It was a wreck when I bought it back in 1989, and it took me the best part of ten years to turn it into a comfortable place to live. But this little house in Belper became our home and although we have now had to move on in order to accommodate our growing family, it hurt to have to say goodbye. My only consolations are the memories of so many wonderful times spent here down the years, and the knowledge that this beloved house has now gone to two delightful people who will shortly be starting out on their married life together. I hope it will be as great a blessing to them as it has been for me.

Here are some pictures of the house looking at its best earlier this year after all the years of hard work and restoration had been completed. It's how I would like to remember it.

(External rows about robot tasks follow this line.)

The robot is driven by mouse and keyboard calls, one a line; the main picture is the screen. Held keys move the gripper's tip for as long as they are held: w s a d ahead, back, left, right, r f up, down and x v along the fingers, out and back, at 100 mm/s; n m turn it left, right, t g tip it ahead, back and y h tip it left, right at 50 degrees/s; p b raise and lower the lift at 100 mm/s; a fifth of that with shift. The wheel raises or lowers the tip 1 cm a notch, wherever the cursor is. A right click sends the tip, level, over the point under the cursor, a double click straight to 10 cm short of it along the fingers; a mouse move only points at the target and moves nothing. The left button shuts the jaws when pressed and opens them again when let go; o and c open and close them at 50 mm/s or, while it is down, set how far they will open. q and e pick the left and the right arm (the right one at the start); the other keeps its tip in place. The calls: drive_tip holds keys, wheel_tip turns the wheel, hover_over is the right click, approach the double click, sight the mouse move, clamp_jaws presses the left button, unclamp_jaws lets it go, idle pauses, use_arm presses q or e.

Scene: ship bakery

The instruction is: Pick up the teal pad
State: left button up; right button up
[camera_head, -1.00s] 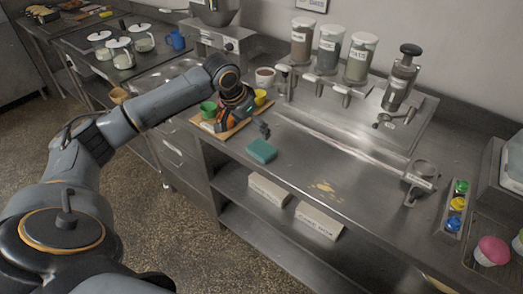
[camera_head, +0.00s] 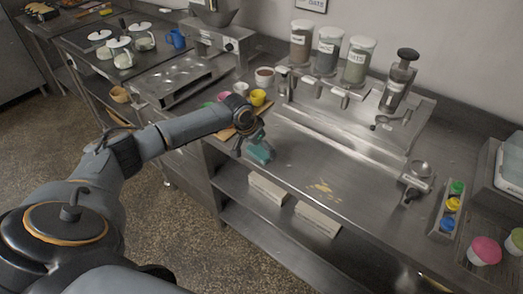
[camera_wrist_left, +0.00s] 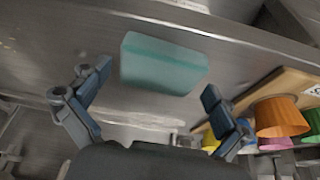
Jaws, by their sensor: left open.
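The teal pad (camera_head: 259,152) lies on the steel counter near its front edge, partly hidden by my gripper in the head view. In the left wrist view the pad (camera_wrist_left: 163,64) is in front of and between the spread fingers, with space on both sides. My left gripper (camera_head: 252,143) is open and empty, right at the pad; its fingers also show in the left wrist view (camera_wrist_left: 153,103). My right gripper is in neither view.
A wooden board (camera_wrist_left: 298,84) with colored cups, including an orange one (camera_wrist_left: 281,117), stands close beside the left gripper. Yellow crumbs (camera_head: 325,188) lie on the counter to the right. A dispenser stand with labeled jars (camera_head: 327,50) is behind. The counter's middle is mostly clear.

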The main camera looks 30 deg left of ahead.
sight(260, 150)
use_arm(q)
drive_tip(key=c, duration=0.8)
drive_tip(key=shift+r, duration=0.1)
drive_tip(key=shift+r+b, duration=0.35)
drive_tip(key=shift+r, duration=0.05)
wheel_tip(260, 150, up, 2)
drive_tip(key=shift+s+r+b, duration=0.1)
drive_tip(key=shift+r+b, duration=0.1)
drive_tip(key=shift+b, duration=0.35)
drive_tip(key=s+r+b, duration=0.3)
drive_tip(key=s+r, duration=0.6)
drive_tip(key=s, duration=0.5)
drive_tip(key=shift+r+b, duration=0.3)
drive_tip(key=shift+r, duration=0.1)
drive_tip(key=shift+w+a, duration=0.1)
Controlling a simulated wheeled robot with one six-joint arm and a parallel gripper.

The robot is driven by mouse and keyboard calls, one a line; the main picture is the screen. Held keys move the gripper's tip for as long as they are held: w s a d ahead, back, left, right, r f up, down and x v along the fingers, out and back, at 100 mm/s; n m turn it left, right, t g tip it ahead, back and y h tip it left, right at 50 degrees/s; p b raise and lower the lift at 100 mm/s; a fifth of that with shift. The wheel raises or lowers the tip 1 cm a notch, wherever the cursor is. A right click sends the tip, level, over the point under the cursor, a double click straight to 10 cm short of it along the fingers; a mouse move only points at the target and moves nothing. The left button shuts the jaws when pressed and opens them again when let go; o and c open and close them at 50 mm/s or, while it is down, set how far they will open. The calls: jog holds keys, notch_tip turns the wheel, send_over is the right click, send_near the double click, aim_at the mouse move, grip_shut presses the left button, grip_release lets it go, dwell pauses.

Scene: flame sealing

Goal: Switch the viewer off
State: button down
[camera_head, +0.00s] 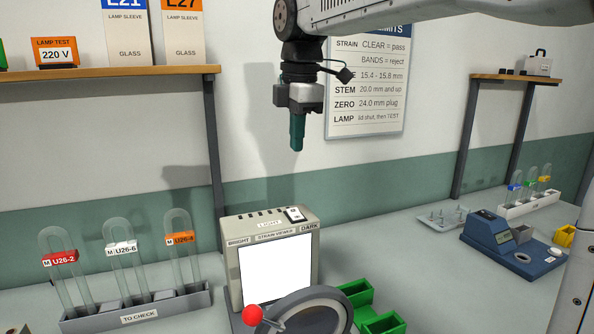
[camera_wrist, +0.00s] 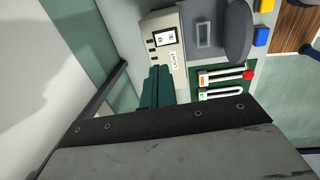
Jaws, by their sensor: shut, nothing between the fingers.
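The strain viewer (camera_head: 229,262) is a beige box with a bright white screen (camera_head: 275,270), standing on the bench below my gripper. A small black-and-white rocker switch (camera_head: 294,214) sits on its top, beside the word LIGHT. The switch also shows in the wrist view (camera_wrist: 165,38), just beyond my fingertips. My gripper (camera_head: 297,147) points down, with its teal fingers shut and empty, above the viewer's top and apart from it. The fingers also show in the wrist view (camera_wrist: 158,70). The switch's tilt is too small to tell.
A round grey disc (camera_head: 312,314) and a red ball knob (camera_head: 252,315) stand before the viewer. Green trays (camera_head: 382,324) lie to its right. A rack (camera_head: 138,316) of labelled U-tubes stands left. A blue device (camera_head: 512,246) is at the right. A shelf (camera_head: 110,73) hangs upper left.

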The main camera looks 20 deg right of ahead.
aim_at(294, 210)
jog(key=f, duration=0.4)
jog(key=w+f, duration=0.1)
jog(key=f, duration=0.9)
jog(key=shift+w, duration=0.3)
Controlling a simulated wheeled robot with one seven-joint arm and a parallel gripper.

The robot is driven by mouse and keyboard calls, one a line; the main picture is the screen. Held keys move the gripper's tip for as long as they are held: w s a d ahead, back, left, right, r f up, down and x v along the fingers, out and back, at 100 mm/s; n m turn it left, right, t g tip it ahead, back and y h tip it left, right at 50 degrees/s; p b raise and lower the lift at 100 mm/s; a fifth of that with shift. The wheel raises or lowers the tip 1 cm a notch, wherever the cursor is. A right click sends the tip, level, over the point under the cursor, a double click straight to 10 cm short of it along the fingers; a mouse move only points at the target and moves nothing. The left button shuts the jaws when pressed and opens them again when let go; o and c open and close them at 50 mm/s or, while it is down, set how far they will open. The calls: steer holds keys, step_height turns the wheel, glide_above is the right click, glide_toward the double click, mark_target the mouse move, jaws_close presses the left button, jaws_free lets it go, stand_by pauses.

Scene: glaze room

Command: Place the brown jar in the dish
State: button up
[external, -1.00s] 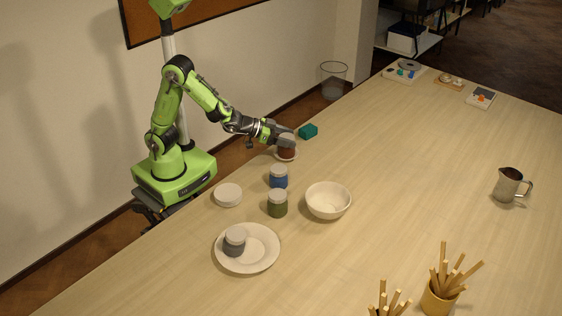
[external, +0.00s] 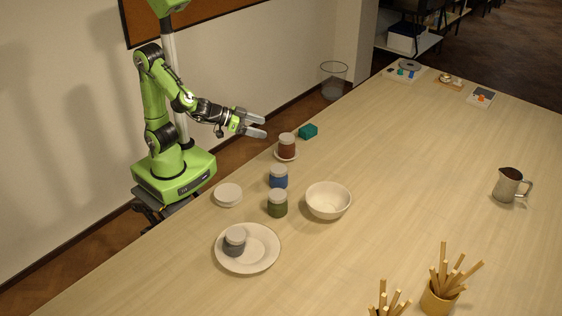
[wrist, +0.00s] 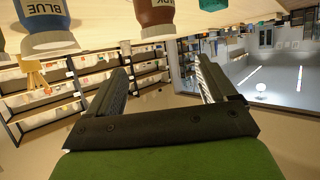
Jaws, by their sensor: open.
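In the wrist view the brown jar (wrist: 155,14) shows upside down at the top edge, beyond the open fingers (wrist: 165,72). Nothing is between the fingers.
A blue jar (external: 278,178) and a green jar (external: 277,205) stand nearby.

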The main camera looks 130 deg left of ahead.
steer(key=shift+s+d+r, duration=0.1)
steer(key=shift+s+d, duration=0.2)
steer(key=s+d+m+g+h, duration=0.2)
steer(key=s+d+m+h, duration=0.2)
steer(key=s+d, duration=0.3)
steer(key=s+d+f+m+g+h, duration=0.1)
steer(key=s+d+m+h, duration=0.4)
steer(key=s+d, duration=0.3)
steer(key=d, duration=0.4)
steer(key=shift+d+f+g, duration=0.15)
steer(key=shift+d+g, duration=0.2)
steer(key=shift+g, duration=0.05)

It's nothing much to look at on the outside, I know, but there was treasure within.

The lounge area with the original fireplace I discovered while removing a partition. A local man born in the house later told me it had been covered up since the 40s.

The dining room area, scene of some great evenings and Christmas meals down the years.

All roads led to and from the kitchen, the hub of the house.

My downstairs study area was a real oasis of calm away from the rest of the family. In latter years, much blogging was done from this room!

A room which went through many owners, from a friend who stayed here for a few riotous months in the summer of 1990, to my son George who had it for the last three years.

The garden, constructed from a concrete wilderness, was my proudest achievement, and many of my happiest hours at the house were spent here.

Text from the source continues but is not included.